◆ WHAT THIS TASK INVOLVES
Return the lines where the word "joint" occurs.

══ TASK DATA ══

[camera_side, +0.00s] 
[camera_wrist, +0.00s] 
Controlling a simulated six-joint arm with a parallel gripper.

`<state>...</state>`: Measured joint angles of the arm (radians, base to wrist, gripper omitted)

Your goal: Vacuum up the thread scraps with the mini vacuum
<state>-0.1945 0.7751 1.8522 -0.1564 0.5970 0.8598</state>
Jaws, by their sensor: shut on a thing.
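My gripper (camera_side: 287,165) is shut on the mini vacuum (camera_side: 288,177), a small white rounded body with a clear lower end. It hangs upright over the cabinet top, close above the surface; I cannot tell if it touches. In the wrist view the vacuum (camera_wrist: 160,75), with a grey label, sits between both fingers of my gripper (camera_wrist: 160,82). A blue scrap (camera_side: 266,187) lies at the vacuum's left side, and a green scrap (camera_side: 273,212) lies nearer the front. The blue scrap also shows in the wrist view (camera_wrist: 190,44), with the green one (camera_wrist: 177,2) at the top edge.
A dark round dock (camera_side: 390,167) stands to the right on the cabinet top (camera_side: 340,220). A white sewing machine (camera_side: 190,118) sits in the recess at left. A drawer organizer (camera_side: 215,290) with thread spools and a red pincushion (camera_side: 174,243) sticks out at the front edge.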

═══
══ TASK DATA ══

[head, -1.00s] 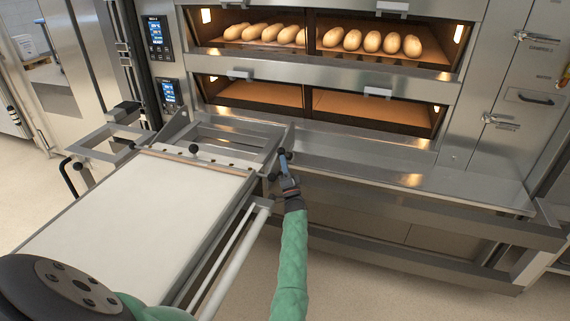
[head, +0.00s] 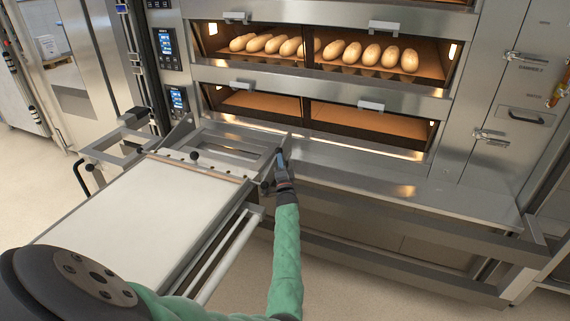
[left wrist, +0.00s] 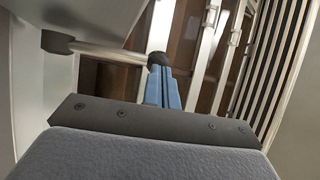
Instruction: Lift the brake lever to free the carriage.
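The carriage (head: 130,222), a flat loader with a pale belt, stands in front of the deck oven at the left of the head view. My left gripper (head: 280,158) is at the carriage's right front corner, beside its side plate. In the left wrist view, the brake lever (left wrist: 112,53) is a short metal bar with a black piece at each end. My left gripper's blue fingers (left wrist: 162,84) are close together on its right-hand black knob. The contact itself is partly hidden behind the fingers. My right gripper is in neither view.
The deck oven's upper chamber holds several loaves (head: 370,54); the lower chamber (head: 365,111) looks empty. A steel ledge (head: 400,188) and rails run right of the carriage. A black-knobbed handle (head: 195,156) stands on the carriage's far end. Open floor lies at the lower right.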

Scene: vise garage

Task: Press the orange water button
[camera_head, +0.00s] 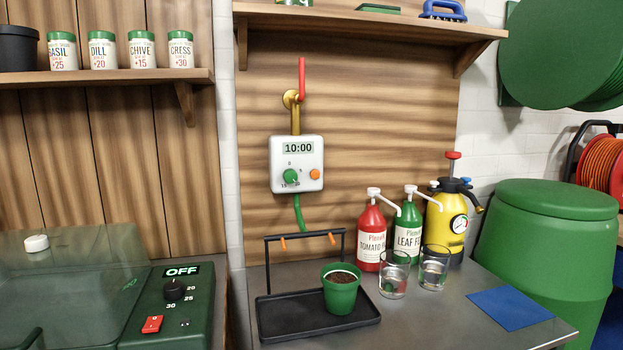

═══

◆ PROBLEM SOLUTION
Controlling a simulated six-joint arm with a parallel gripper.
`<state>...</state>`: Measured joint angles of the arm (radians, base to wrist, gripper omitted)

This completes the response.